Do you remember the infomercial for the George Foreman Lean Mean Fat Grilling Machine? I sure do.

I have cooked many burgers, chicken breasts and bratwursts on that grill. It was fast, simple and endorsed by boxing legend George Foreman. If it was good enough for George, then it was good enough for my kitchen!

ForemanGrill

What I didn’t realize was that the creators of the infomercial were actually brilliant sales people. In fact, their techniques from 20 years ago can also teach you how to use your social networks for B2B sales today.

Let’s explore how you can use those same techniques to get the attention of decision makers in order to sell your own products or services.

Technique #1: First, they tapped into my own “network” by having the product named after and endorsed by George Foreman. I thought: “I know George! He’s the two-time heavyweight boxing champion of the world. Oh… now he’s selling a grill?”

This provided a warm (pun intended) introduction to the grill. I trusted George, so therefore, I was open to learning more about his grill.

Lesson learned: You can meet new people by using your LinkedIn network.

Let’s say you want to meet the president of the Acme Brick Corporation. First, look at your LinkedIn connections to see who you both know. Then, send an email to your common friend to find out more information.

“Steve: I noticed on LinkedIn that you know Sally Smith from the Acme Brick Corporation. How do you know her? Would you be willing to send her an email introducing us?”

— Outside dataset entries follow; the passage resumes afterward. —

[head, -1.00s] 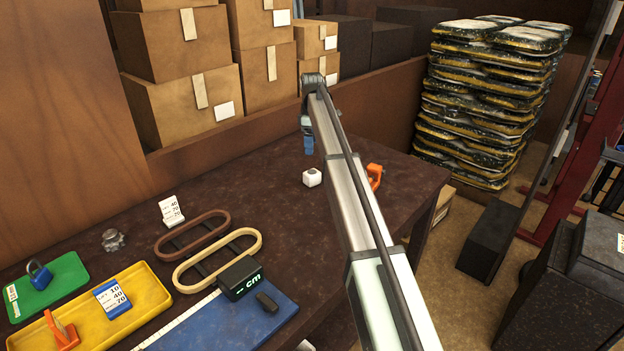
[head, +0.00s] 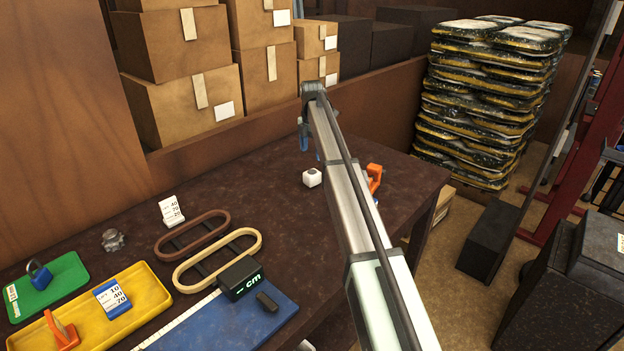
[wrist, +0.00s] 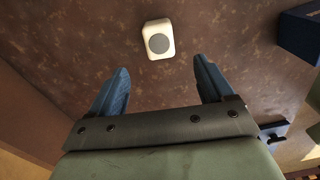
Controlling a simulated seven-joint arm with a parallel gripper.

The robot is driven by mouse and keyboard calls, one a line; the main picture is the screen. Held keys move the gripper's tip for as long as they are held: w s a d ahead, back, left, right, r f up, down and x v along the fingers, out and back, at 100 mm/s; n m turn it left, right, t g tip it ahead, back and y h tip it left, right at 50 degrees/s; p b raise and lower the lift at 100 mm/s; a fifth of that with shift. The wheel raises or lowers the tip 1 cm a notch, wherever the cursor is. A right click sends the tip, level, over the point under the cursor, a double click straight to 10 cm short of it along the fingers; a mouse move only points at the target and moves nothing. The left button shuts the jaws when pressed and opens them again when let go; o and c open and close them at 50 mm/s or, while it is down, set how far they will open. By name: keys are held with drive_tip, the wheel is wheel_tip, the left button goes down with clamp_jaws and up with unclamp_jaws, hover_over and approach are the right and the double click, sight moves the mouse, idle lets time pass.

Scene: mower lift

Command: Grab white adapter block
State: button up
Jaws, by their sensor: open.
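The white adapter block (head: 312,177) is a small white cube with a grey round spot on its face. It sits on the dark brown table (head: 250,200), just left of my arm in the head view. In the wrist view the block (wrist: 158,39) lies beyond the fingertips, a little left of the middle between them. My gripper (wrist: 157,80) has two blue fingers spread wide with nothing between them. In the head view my gripper (head: 305,138) is partly hidden by the arm, behind the block and above the table.
An orange object (head: 374,178) stands right of my arm. Brown (head: 191,234) and cream (head: 217,258) oval rings, a white number card (head: 171,211), a yellow tray (head: 150,289) and a blue measuring board (head: 215,325) lie to the left. A wooden wall (head: 225,125) borders the back.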

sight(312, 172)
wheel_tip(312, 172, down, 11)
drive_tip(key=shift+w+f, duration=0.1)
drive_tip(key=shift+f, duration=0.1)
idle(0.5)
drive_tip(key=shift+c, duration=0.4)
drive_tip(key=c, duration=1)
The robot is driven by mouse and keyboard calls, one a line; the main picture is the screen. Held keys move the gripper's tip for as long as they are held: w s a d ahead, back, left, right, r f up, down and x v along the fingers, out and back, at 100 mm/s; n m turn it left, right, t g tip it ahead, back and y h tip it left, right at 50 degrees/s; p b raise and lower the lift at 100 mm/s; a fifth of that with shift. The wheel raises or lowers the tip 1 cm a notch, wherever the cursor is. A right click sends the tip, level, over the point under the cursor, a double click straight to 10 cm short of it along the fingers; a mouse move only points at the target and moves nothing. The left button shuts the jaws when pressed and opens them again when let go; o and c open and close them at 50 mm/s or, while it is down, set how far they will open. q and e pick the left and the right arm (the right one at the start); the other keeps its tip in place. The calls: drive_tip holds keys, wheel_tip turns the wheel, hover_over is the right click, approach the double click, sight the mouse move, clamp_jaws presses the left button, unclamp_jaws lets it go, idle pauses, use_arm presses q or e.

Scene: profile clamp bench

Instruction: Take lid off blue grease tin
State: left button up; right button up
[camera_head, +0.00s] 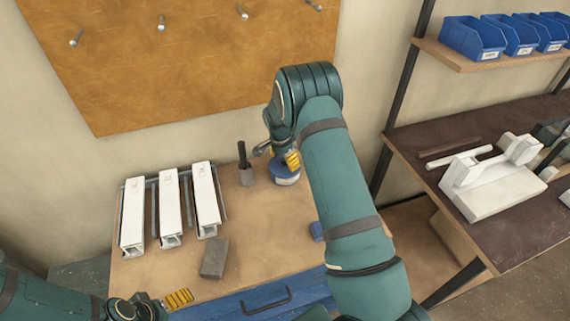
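The blue grease tin (284,177) stands near the back right of the wooden bench top, showing blue with a pale band. My right gripper (291,160), with yellow fingers, points down at the top of the tin. The fingers and wrist hide part of the tin's top, so I cannot tell whether they grip the lid or only sit over it. My left gripper (178,299) is low at the front left of the bench, away from the tin; its finger gap does not show clearly.
A dark-handled tool in a grey holder (246,173) is just left of the tin. A grey block (214,258) lies in front. A small blue item (317,231) is partly behind my right arm.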

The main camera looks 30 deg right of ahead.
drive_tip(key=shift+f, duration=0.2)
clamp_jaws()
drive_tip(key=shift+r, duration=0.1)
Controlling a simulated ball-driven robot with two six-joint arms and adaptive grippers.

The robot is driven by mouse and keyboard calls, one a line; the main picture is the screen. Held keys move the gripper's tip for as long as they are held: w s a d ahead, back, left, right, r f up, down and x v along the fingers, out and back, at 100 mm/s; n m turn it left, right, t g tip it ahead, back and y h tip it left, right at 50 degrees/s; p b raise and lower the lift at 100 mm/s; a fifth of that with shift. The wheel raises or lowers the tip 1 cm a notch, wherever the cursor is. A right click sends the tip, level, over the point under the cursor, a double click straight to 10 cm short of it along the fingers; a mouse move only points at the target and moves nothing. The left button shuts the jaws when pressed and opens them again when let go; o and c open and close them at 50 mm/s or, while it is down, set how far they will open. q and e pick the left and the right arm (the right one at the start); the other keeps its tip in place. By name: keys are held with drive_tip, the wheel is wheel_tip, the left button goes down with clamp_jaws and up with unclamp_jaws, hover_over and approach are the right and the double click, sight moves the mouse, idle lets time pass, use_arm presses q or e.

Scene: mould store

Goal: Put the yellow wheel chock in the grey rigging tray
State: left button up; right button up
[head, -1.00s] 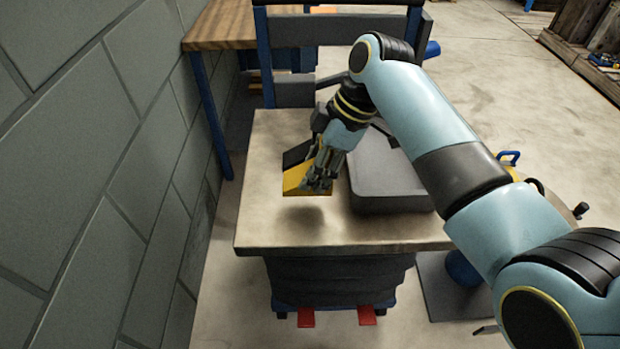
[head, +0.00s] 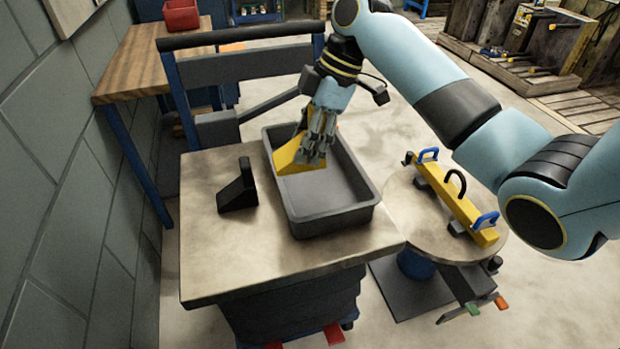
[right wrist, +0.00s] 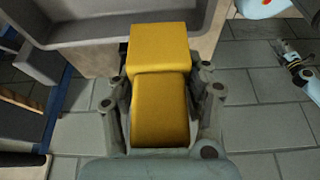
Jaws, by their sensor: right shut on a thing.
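The yellow wheel chock (head: 290,159) is in my right gripper (head: 312,155), which is shut on it. In the head view the chock shows over the left far part of the grey rigging tray (head: 337,213); whether it touches the tray floor I cannot tell. In the right wrist view the yellow chock (right wrist: 160,90) sits between the two fingers of my right gripper (right wrist: 163,110), and the tray (right wrist: 75,35) shows behind it. The tray stands on a pale worktop and looks otherwise empty. My left gripper is not in view.
A black wedge-shaped chock (head: 238,190) stands on the worktop (head: 215,255) left of the tray. A round table (head: 400,215) at right bears a yellow bar (head: 457,205) with blue handles. A dark rail frame (head: 230,68) stands behind the worktop. A wall is at left.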

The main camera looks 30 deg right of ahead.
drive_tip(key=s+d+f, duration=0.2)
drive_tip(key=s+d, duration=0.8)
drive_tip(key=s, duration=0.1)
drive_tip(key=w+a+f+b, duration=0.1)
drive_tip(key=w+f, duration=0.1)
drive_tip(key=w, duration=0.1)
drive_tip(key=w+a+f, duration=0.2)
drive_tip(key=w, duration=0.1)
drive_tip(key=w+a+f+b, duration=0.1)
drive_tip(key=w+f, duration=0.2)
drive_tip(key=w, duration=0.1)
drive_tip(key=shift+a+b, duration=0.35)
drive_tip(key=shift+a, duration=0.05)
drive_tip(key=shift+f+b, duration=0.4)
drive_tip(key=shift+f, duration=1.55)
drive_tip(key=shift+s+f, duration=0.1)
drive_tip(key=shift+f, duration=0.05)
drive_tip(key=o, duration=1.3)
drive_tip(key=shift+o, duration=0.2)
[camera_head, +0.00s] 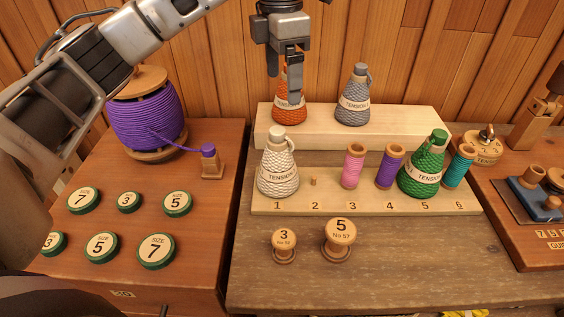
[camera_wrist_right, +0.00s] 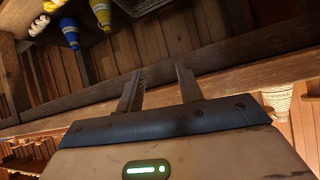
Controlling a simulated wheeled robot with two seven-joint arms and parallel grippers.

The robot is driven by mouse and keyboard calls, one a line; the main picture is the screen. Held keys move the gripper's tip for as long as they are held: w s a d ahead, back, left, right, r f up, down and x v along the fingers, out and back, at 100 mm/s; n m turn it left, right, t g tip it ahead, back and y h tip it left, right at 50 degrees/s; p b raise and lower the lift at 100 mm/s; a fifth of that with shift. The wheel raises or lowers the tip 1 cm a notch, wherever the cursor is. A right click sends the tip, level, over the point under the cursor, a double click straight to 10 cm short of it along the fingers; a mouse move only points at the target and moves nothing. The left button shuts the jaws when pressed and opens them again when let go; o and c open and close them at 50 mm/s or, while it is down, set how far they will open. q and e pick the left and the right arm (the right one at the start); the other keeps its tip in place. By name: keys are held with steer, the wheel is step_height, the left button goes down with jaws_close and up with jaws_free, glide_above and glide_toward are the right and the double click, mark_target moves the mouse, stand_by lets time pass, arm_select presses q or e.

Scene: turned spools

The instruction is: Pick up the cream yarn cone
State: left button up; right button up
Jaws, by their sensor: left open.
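The right gripper is not seen in the head view.
A grey cone (camera_head: 353,97) stands on the raised back shelf (camera_head: 405,126). A pink spool (camera_head: 352,168), a purple spool (camera_head: 389,168), a green cone (camera_head: 424,170) and a teal spool (camera_head: 458,168) share the front shelf (camera_head: 330,205). Two wooden spools stand in front.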

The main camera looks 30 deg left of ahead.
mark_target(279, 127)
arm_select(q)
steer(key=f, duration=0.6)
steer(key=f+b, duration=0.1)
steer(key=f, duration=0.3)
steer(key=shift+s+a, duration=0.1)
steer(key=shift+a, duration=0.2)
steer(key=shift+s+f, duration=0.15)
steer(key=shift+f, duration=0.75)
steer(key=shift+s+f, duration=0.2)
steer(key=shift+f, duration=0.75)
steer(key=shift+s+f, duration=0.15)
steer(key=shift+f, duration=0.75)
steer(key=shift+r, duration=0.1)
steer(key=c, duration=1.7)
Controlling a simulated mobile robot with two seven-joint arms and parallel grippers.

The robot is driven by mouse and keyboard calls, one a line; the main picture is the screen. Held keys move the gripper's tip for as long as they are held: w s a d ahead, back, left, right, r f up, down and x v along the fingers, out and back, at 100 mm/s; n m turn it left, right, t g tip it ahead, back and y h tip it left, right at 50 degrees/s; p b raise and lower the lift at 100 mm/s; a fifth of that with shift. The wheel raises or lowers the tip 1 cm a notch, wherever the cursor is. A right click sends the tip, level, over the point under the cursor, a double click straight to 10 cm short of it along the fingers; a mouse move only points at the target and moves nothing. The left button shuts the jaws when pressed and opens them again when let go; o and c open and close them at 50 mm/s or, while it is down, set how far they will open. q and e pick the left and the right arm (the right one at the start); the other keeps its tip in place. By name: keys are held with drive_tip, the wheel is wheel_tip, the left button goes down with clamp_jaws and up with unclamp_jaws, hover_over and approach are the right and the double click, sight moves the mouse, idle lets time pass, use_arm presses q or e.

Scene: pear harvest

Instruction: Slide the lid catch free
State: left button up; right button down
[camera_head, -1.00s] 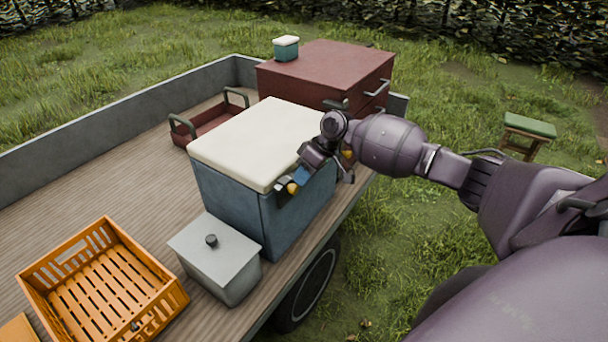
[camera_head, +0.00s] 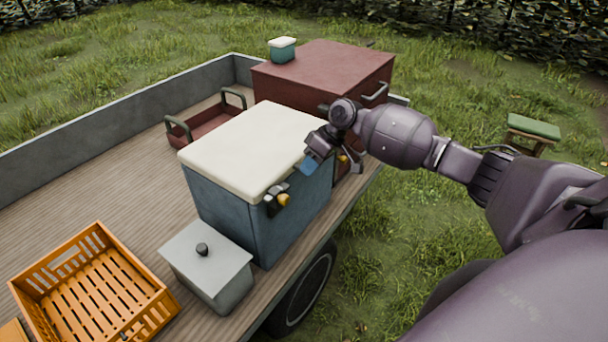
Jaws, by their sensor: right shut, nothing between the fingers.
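A blue cool box (camera_head: 225,208) with a cream lid (camera_head: 245,145) stands on the trailer bed, its lid down. My right gripper (camera_head: 308,166) is shut and empty, beside the lid's right edge. Whether the catch is engaged cannot be told. A small yellow spot (camera_head: 343,159) shows by my gripper; what it belongs to is unclear. My left gripper is out of view.
A grey lidded box (camera_head: 208,265) stands close in front of the cool box. An orange crate (camera_head: 95,285) is at the lower left. A red tray (camera_head: 200,122) and red chest (camera_head: 320,72) stand behind; a small teal box (camera_head: 282,50) is on the chest.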

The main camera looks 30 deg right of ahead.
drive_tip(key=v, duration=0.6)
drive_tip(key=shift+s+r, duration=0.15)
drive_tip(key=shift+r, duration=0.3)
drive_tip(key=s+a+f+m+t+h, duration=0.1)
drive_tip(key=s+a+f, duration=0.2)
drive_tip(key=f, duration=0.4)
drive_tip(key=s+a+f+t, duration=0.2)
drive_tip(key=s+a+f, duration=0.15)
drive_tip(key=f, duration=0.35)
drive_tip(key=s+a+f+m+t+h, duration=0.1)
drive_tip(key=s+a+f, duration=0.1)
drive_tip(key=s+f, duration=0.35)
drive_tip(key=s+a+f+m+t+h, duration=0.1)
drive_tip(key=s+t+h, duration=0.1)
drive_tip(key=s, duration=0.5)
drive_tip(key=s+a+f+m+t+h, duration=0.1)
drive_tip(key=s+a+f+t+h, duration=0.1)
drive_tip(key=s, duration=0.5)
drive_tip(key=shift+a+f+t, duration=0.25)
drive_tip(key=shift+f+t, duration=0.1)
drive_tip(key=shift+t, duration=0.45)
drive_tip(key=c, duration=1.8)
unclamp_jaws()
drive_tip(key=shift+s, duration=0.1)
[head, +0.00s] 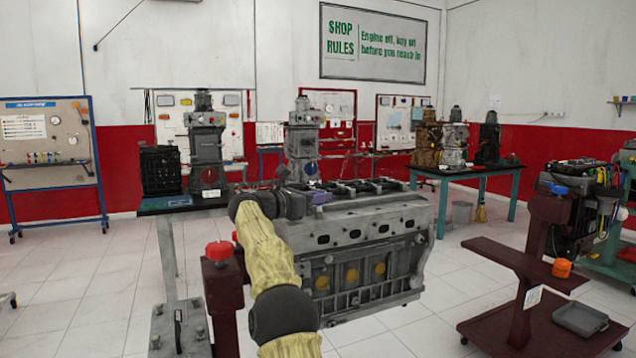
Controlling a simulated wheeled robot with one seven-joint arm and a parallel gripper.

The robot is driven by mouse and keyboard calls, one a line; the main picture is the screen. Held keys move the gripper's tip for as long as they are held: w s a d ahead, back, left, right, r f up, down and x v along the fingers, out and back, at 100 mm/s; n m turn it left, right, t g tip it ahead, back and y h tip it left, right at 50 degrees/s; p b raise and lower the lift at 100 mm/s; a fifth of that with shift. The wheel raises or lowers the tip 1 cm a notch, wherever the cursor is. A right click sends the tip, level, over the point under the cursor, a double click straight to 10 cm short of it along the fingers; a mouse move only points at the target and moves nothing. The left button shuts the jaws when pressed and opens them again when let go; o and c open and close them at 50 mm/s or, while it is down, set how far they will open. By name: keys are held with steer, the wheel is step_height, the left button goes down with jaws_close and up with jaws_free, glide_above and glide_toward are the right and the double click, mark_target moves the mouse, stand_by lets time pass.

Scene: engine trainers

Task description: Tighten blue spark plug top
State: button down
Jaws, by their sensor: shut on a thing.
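A grey engine block (350,235) stands at the centre of the head view, its top deck (375,190) facing up. A small blue-purple piece (319,198) shows at the left end of the deck, likely the blue spark plug top. My gripper (308,193) is at the end of my dark wrist, over the left end of the deck, against this piece. It is shut on the piece as far as I can tell. The fingertips are small and mostly hidden, so the plug's seat and thread cannot be seen.
A dark red stand with a red knob (219,250) is left of the block, close to my arm. Another stand with a blue knob (558,189) and an orange piece (562,267) is at right. Floor (440,290) between block and right stand is clear.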

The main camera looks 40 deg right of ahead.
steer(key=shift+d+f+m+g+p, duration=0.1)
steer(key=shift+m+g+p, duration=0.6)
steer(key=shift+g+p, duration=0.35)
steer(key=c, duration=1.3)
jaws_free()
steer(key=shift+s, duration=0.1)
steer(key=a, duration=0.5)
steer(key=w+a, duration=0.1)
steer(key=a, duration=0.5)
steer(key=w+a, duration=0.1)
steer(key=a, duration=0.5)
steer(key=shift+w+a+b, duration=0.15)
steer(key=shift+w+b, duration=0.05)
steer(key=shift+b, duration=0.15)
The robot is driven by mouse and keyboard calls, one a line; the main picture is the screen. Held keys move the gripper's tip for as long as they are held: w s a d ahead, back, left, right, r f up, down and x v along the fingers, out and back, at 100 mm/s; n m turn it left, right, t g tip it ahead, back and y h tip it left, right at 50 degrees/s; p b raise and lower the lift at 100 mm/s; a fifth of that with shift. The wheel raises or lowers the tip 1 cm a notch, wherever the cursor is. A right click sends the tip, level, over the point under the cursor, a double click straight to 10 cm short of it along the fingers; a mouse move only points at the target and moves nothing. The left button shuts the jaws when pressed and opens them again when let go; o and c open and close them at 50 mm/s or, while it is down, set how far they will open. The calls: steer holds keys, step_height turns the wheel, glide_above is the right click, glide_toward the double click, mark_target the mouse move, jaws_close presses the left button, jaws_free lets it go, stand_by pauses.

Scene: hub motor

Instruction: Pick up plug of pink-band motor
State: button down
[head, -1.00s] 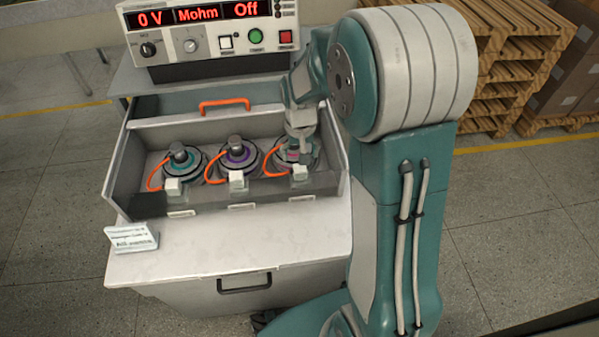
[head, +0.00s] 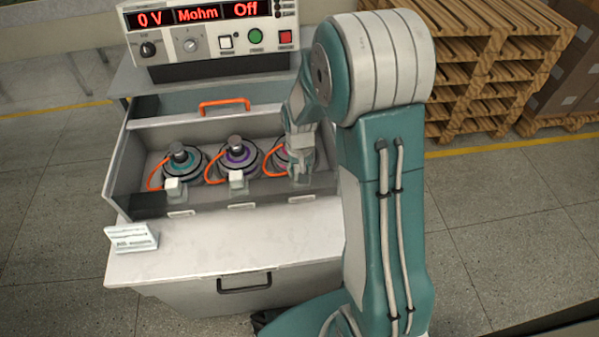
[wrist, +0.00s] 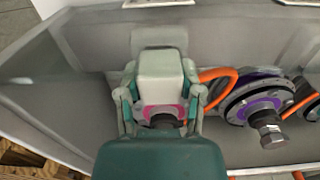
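The pink-band motor (head: 281,157) is the rightmost of the motors in the grey bin, mostly hidden behind my gripper in the head view. Its pink ring shows below the plug in the wrist view (wrist: 148,112). Its plug, a white block (wrist: 160,74), stands near the bin's front wall. My gripper (head: 302,178) is down at this plug. In the wrist view the fingers (wrist: 160,82) stand on both sides of the plug, very close to it. I cannot tell whether they press on it.
The purple-band motor (head: 239,157) and teal-band motor (head: 181,160) sit to the left, with orange cables and white plugs. The grey bin (head: 125,180) has walls close around. A tester (head: 205,42) reading "0 V, Mohm, Off" stands behind. A small sign (head: 131,238) is front left.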

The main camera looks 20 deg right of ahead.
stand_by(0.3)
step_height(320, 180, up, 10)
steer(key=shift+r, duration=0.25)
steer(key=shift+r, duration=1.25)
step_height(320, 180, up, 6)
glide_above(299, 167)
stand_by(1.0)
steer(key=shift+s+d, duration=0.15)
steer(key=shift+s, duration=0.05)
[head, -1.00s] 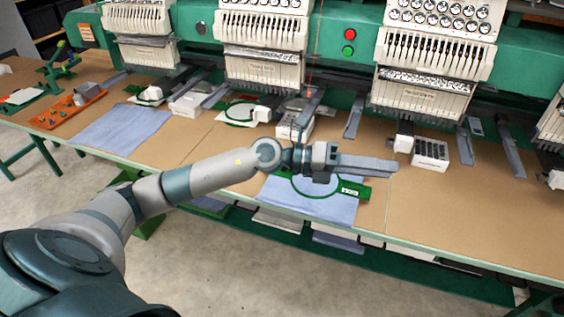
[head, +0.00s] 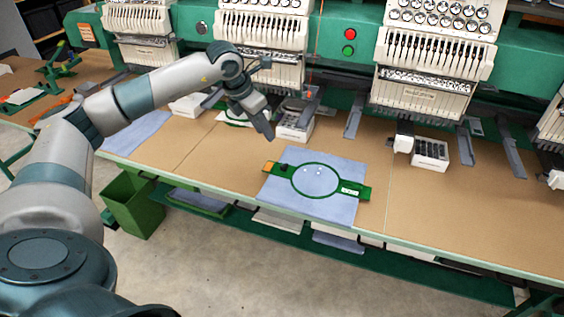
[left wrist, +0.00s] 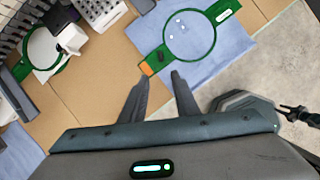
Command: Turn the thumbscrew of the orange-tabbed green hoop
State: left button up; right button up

Just as George Foreman provided a common connection to the grill, use your network to ask for introductions to people you want to meet. This will give you credibility and trust that a cold call will never provide.

George Foreman & friend

Technique #2: The infomercial then featured people GEORGE knew to speak about the product. The host introduced George’s “good friend” (coincidentally a professional nutritionist) to discuss the health benefits of the grill.

“George knows her, so she must know something about nutrition,” I thought. “Let’s hear what she thinks about the grill.”

The woman may have been a fraud, but George apparently knew her so that established her credibility in my mind.

Lesson learned: Have other people help sell your product or service for you. This is a free endorsement of you and what you are selling.

Here’s how it works:

Write a blog post addressed to your target customer and post it to your company’s Facebook page or your LinkedIn profile. Every time your fans and followers likes, comments or shares the post, it is a free endorsement. It subliminally communicates, “I know George, and I endorse his product.”

Over time, these endorsements will build your credibility and decision makers will begin to trust you.

Technique #3: Finally, the host asked people in the audience what they thought about the product. These people had not even used the grill, yet they were explaining how healthy and amazing it was.

“It looks awesome! Everyone says so!” I exclaimed. “I can cook healthy burgers AND clean it up easily. How can I buy one?”

Hook, line and sinker.

Lesson learned: Testimonials are powerful motivators for decision makers. People want to hear from others to see how your product or service can solve their problems.

Ask a few of your clients to provide a written or video testimonial, and feature it on your website and social networks. This will establish your credibility even further by having your clients describe the benefits of your product or services.

George Foreman

Apply those lessons

George Foreman wasn’t a genius kitchen appliance inventor. Instead, he had a brilliant team of salespeople behind the infomercials who knew how to get decision makers (like me) to pay attention and buy a grill.

Today, you can use those same techniques with your own online social networks to get decision makers to pay attention and ultimately buy from you.